## Stated goal
Transcribe the listing below from its opening line up to and including the line that contains "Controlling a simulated"; reproduce nothing else.

## Data lines
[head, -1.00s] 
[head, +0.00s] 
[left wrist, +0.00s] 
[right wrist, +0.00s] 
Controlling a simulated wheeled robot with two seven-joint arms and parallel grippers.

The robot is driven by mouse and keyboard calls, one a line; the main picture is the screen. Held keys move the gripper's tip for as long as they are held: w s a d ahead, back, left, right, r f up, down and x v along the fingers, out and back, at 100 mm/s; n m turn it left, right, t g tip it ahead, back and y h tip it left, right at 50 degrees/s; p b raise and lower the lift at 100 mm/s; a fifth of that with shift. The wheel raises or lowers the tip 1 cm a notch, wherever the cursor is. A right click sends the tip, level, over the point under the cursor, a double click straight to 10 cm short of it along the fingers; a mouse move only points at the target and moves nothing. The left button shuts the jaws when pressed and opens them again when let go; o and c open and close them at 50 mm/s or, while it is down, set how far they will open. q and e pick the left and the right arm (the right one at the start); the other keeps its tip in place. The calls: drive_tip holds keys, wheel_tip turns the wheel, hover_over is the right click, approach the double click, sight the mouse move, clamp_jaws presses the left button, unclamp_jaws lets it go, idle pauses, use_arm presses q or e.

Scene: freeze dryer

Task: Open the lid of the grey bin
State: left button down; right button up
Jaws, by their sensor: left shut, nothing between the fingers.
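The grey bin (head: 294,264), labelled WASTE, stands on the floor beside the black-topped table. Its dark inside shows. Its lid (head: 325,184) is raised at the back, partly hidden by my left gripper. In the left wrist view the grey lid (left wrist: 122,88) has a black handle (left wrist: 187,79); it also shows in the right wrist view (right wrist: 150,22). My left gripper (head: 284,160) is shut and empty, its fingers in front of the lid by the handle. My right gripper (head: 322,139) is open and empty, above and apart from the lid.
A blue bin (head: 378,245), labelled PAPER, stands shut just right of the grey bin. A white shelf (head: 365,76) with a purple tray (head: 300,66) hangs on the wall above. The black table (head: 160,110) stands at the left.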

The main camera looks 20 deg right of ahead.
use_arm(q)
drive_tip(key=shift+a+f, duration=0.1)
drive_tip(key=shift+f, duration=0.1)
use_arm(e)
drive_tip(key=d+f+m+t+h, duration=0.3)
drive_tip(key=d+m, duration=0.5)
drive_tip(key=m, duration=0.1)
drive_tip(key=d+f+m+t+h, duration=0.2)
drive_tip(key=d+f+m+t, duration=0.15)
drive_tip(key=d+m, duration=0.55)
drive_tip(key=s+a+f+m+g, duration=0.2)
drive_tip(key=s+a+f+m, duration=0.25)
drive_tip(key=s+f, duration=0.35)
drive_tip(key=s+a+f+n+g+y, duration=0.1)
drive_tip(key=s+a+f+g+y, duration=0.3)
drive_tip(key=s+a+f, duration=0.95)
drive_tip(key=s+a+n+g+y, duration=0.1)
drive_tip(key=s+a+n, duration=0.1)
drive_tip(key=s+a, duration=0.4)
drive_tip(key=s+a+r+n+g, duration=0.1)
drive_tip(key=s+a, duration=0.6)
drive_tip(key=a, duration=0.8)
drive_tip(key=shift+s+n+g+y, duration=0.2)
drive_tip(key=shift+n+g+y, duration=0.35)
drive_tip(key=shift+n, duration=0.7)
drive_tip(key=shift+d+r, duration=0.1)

## Worked answer
[head, -1.00s] 
[head, +0.00s] 
[left wrist, +0.00s] 
[right wrist, +0.00s] 
Controlling a simulated wheeled robot with two seven-joint arms and parallel grippers.

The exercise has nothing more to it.